--- SOURCE EXCERPT ---

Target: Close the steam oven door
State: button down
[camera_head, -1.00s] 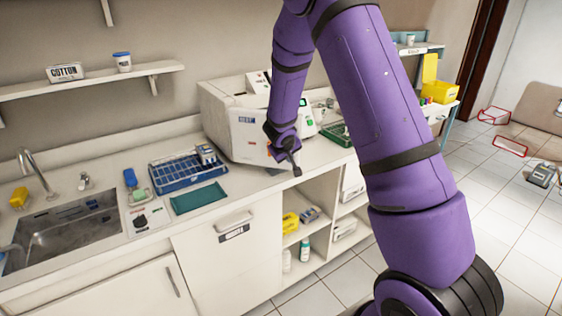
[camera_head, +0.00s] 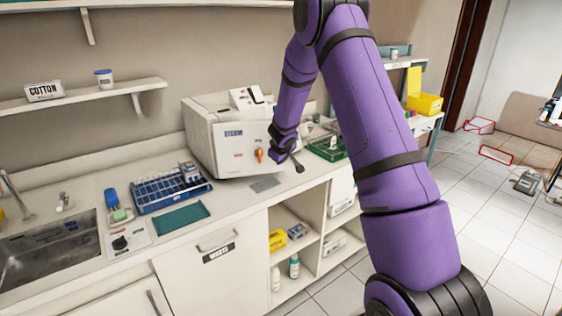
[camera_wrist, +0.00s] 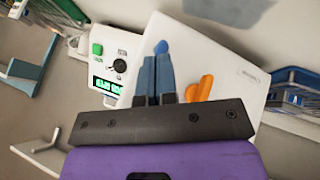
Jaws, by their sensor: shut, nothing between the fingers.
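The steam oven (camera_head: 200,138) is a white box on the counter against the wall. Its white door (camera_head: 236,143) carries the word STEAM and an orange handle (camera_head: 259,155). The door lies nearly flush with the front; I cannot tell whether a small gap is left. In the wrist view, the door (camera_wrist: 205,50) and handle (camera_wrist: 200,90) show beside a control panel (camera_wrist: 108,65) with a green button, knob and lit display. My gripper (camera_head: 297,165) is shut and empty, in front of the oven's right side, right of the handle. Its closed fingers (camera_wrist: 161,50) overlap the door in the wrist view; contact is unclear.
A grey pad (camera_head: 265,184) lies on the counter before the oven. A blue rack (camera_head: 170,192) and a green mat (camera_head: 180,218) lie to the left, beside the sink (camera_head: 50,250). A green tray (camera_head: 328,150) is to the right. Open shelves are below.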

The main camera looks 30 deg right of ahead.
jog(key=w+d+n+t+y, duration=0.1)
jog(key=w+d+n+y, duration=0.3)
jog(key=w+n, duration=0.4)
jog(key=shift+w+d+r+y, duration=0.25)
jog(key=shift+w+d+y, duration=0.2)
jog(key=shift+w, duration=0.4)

---

**GIVEN PROBLEM**:
Print once more, exactly, the lines from the one with "[camera_head, -1.00s]" through the last line of the data, both ends included, without any pictures.

**WORKED ANSWER**:
[camera_head, -1.00s] 
[camera_head, +0.00s] 
[camera_wrist, +0.00s] 
Jaws, by their sensor: shut, nothing between the fingers.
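The steam oven (camera_head: 200,138) is a white box on the counter against the wall. Its white door (camera_head: 236,143) carries the word STEAM and an orange handle (camera_head: 259,155). The door lies nearly flush with the front; I cannot tell whether a small gap is left. In the wrist view, the door (camera_wrist: 205,50) and handle (camera_wrist: 200,90) show beside a control panel (camera_wrist: 108,65) with a green button, knob and lit display. My gripper (camera_head: 297,165) is shut and empty, in front of the oven's right side, right of the handle. Its closed fingers (camera_wrist: 161,50) overlap the door in the wrist view; contact is unclear.
A grey pad (camera_head: 265,184) lies on the counter before the oven. A blue rack (camera_head: 170,192) and a green mat (camera_head: 180,218) lie to the left, beside the sink (camera_head: 50,250). A green tray (camera_head: 328,150) is to the right. Open shelves are below.

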The main camera looks 30 deg right of ahead.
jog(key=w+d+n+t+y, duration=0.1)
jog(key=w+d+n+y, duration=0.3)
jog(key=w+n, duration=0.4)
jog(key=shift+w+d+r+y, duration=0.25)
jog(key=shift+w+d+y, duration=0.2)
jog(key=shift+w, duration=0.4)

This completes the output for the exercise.